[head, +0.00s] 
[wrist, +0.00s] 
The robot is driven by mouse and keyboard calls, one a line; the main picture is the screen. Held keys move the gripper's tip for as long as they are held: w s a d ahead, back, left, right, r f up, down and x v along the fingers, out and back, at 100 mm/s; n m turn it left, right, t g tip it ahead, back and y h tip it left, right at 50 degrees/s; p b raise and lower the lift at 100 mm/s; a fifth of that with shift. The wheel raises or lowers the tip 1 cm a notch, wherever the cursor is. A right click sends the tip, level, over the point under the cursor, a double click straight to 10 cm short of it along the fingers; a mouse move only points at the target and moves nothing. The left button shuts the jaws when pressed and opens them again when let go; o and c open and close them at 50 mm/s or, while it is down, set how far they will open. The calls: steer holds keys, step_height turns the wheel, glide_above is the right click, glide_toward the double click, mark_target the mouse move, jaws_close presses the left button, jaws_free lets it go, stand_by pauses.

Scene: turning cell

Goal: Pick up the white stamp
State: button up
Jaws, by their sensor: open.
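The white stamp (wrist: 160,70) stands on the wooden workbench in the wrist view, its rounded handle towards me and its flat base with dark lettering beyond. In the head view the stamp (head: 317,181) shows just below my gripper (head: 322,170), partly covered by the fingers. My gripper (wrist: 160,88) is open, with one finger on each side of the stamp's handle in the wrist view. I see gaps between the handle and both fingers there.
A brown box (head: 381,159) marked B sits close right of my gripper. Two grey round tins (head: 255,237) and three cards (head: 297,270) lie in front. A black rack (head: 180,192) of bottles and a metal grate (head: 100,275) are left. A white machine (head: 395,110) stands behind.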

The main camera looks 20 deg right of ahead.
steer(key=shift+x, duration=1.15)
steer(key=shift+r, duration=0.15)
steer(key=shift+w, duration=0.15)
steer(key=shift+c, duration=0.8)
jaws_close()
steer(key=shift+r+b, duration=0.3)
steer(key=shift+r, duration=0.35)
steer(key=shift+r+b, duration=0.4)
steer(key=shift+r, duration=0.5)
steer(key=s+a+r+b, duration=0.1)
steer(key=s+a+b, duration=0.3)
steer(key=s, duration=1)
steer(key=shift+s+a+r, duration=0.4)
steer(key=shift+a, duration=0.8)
━━━━━━━━
■ Short problem: Write out, exactly and with nothing else, the lines of the listing above from its first line through the line with "State: button up".

■ Output of the task:
[head, +0.00s] 
[wrist, +0.00s] 
The robot is driven by mouse and keyboard calls, one a line; the main picture is the screen. Held keys move the gripper's tip for as long as they are held: w s a d ahead, back, left, right, r f up, down and x v along the fingers, out and back, at 100 mm/s; n m turn it left, right, t g tip it ahead, back and y h tip it left, right at 50 degrees/s; p b raise and lower the lift at 100 mm/s; a fifth of that with shift. The wheel raises or lowers the tip 1 cm a notch, wherever the cursor is. A right click sends the tip, level, over the point under the cursor, a double click straight to 10 cm short of it along the fingers; a mouse move only points at the target and moves nothing. The left button shuts the jaws when pressed and opens them again when let go; o and c open and close them at 50 mm/s or, while it is down, set how far they will open. The calls: steer holds keys, step_height turns the wheel, glide_above is the right click, glide_toward the double click, mark_target the mouse move, jaws_close presses the left button, jaws_free lets it go, stand_by pauses.

Scene: turning cell

Goal: Pick up the white stamp
State: button up

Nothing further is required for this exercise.